Thermal Profile Dynamics of a Central European River Based on Landsat Images: Natural and Anthropogenic Influencing Factors

River temperature is a critical parameter influencing aquatic ecosystems and water quality. However, it can be changed by natural (e.g., flow and depth conditions) and human factors (e.g., waste and industrial water drainage). Satellite-based monitoring offers a valuable tool for assessing river temperature on a large scale, elucidating the impacts of various factors. This study aims to analyze the spatiotemporal dynamics of surface water temperature (SWT) in the medium-sized Tisza River in response to natural and anthropogenic influences, employing Landsat satellites and in situ water temperature data.

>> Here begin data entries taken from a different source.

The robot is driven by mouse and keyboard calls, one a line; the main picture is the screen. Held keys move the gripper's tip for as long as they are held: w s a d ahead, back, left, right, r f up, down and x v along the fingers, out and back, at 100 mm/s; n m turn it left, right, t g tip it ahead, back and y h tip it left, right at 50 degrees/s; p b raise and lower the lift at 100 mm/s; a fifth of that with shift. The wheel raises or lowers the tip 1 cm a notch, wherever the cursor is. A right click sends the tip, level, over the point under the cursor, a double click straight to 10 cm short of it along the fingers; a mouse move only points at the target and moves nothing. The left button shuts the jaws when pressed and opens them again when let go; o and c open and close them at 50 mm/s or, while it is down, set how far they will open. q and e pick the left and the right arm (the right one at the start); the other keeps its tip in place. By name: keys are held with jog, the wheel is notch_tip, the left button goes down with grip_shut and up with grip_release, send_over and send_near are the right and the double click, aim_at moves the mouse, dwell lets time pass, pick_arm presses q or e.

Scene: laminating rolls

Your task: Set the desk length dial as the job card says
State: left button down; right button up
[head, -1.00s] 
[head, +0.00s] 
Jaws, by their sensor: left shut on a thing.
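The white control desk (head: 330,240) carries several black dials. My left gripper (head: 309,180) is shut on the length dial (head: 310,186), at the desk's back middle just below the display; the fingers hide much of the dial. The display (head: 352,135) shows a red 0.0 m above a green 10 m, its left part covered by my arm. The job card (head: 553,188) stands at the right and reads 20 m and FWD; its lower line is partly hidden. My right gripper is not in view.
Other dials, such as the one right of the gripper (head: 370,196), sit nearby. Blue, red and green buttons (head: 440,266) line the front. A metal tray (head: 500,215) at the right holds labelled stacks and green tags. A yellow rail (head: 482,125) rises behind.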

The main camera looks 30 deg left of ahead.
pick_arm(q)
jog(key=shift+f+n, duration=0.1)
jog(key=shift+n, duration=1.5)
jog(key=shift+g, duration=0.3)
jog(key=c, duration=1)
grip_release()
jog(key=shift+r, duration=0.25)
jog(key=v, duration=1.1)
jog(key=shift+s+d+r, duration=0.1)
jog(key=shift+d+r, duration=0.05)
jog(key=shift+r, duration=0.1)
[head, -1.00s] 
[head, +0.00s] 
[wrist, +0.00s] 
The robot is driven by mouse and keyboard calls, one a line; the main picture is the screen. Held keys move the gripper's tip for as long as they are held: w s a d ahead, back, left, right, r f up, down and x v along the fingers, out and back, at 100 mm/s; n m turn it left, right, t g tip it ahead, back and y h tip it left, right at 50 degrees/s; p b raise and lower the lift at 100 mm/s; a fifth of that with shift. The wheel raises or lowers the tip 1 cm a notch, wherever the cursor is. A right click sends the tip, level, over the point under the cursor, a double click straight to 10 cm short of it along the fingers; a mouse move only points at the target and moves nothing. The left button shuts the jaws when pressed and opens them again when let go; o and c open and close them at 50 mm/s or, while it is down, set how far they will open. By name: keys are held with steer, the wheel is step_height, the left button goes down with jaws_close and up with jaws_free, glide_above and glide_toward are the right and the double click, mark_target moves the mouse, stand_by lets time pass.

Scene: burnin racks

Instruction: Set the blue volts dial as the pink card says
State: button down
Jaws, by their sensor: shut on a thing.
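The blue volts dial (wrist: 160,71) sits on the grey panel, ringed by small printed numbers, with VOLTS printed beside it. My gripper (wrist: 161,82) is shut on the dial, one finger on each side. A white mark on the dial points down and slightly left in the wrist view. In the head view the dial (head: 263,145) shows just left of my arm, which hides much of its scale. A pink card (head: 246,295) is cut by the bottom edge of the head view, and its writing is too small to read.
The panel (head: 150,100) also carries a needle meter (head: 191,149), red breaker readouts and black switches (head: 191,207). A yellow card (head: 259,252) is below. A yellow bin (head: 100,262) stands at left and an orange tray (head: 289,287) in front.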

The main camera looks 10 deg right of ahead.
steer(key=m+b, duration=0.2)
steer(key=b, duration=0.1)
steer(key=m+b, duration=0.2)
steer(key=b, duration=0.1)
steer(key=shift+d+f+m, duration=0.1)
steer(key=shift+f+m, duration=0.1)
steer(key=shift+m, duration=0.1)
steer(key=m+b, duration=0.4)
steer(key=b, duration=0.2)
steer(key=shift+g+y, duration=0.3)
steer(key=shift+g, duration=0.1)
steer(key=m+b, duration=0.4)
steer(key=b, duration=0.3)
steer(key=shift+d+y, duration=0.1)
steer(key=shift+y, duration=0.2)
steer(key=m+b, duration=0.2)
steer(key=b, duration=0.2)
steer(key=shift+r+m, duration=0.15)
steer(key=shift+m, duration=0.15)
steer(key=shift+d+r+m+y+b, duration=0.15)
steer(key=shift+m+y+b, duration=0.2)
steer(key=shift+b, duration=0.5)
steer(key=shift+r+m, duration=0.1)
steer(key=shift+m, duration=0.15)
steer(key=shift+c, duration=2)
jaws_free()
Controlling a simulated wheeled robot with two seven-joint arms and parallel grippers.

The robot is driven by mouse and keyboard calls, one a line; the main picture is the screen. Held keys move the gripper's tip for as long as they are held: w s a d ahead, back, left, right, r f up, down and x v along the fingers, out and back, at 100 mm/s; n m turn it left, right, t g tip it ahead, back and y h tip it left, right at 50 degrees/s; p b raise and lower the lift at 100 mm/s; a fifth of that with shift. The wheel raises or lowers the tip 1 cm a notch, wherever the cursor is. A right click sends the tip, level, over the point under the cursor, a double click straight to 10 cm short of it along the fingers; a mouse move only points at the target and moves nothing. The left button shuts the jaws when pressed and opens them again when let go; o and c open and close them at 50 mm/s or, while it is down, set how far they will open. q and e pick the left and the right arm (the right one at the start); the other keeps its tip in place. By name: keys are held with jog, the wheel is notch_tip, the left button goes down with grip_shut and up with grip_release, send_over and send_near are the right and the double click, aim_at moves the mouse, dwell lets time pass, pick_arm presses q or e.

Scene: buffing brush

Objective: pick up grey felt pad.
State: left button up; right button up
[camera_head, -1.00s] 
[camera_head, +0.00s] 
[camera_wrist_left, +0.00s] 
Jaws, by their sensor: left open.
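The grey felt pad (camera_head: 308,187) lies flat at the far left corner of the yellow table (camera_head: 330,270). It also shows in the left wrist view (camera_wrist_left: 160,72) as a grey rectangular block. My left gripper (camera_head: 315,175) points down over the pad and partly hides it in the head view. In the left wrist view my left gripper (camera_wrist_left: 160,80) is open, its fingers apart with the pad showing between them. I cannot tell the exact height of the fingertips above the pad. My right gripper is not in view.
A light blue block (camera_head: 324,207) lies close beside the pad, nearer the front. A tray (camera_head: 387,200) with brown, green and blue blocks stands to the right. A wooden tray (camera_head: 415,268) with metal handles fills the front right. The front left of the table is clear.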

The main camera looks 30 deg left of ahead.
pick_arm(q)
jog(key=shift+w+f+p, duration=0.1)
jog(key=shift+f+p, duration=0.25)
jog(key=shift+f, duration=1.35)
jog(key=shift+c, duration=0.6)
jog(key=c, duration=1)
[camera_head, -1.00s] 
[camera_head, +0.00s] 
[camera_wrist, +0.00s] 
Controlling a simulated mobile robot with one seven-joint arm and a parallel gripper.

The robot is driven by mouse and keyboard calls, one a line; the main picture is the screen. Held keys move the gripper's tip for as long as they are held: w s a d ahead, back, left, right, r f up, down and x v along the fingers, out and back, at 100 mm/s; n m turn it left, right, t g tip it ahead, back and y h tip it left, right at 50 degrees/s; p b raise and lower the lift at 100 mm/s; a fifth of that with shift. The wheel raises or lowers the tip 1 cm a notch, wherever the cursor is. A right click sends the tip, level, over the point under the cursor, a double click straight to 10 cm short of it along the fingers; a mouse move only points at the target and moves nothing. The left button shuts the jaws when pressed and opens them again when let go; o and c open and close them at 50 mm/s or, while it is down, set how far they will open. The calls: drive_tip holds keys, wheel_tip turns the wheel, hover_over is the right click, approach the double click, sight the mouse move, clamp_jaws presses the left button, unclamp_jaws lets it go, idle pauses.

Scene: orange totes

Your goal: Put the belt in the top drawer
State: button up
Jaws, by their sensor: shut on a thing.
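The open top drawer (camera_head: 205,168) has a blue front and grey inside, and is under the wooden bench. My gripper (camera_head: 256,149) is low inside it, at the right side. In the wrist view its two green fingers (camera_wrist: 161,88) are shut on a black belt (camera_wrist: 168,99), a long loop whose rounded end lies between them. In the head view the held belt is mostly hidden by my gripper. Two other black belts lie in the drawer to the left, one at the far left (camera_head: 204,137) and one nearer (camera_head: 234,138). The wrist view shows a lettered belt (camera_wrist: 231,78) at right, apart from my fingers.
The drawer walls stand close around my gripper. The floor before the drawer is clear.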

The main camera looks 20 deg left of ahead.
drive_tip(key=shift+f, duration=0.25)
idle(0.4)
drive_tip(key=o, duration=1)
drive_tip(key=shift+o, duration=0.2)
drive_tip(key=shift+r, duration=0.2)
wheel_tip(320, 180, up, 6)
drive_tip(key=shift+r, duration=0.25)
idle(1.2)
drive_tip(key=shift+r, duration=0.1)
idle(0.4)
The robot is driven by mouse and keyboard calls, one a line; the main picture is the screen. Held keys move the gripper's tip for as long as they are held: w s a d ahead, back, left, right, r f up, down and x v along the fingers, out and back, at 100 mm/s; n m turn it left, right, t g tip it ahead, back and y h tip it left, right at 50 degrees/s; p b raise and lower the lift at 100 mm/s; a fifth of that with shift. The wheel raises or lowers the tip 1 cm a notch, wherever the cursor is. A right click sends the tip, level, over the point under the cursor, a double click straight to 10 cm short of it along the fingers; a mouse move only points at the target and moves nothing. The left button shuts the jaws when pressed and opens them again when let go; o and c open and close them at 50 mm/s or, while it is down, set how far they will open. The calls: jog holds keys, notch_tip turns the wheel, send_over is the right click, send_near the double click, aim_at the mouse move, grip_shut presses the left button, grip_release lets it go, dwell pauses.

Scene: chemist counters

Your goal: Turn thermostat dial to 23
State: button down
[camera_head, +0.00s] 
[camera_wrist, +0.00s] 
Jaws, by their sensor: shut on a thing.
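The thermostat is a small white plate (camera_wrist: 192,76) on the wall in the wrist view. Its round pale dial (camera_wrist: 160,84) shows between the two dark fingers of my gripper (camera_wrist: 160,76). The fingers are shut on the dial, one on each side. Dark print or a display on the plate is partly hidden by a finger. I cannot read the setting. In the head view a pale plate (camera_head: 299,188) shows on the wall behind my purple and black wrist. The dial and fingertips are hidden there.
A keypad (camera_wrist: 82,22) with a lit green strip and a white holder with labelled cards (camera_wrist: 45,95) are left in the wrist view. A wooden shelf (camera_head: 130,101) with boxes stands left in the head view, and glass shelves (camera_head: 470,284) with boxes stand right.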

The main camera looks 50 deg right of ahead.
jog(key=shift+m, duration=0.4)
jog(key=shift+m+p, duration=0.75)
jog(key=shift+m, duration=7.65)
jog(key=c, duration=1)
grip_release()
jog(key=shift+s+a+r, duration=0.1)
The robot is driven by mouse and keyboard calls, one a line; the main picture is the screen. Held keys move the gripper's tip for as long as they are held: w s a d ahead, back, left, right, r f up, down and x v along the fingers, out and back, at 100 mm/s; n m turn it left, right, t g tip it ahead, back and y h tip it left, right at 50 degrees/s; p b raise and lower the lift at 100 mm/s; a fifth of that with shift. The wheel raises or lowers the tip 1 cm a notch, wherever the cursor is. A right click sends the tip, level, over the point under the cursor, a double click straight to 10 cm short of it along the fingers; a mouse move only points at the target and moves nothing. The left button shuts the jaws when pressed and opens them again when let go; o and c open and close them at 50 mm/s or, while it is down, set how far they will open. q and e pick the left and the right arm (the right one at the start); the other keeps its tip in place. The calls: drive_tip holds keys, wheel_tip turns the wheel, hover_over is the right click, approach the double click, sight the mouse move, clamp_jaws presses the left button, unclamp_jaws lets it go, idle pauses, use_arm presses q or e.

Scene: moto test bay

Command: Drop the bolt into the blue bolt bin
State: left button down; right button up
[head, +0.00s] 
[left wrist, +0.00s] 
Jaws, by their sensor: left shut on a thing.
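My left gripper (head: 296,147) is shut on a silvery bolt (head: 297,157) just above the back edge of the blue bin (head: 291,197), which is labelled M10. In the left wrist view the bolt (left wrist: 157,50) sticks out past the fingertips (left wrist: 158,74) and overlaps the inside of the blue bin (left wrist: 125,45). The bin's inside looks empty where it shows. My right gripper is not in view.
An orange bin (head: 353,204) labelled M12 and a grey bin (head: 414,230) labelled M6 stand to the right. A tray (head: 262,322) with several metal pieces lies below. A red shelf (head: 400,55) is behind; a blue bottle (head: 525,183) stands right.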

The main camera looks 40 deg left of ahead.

The validity of the Landsat-based SWT estimates was assessed across different channel sections with varying sizes. The longitudinal thermal profile of the Tisza was analyzed by mosaicking, monthly, four Landsat 9 images, covering the entire 962 km length of the Tisza in 2023. The impact of climate change was evaluated by analyzing SWT trends at a specific site from 1984 to 2024, utilizing 483 Landsat 4–9 images. The findings indicated elevated accuracy for Landsat-based SWT estimation (R² = 0.94; RMSE = 3.66 °C), particularly for channel sizes covering ≥ 3 pixels. Discharge, microclimatic conditions, and channel morphology significantly influence SWT, demonstrating a general increasing trend downstream with occasional decreases during the summer months. Dams were observed to lower the SWT downstream due to cooler bottom reservoir water discharge, with more pronounced differences during the summer months (1–3 °C). Tributaries predominantly (75%) elevated the SWT in the Tisza River, albeit with varying magnitudes across different months. Over the 40-year study period, an increasing trend in SWT was discerned, with an annual rise rate of 0.0684 °C. While the thermal band of Landsat satellites proved valuable for investigating the Tisza River’s thermal profile at a broad scale, finer spatial resolution bands are necessary for detecting small-scale phenomena such as thermal plumes and localized temperature variations in rivers.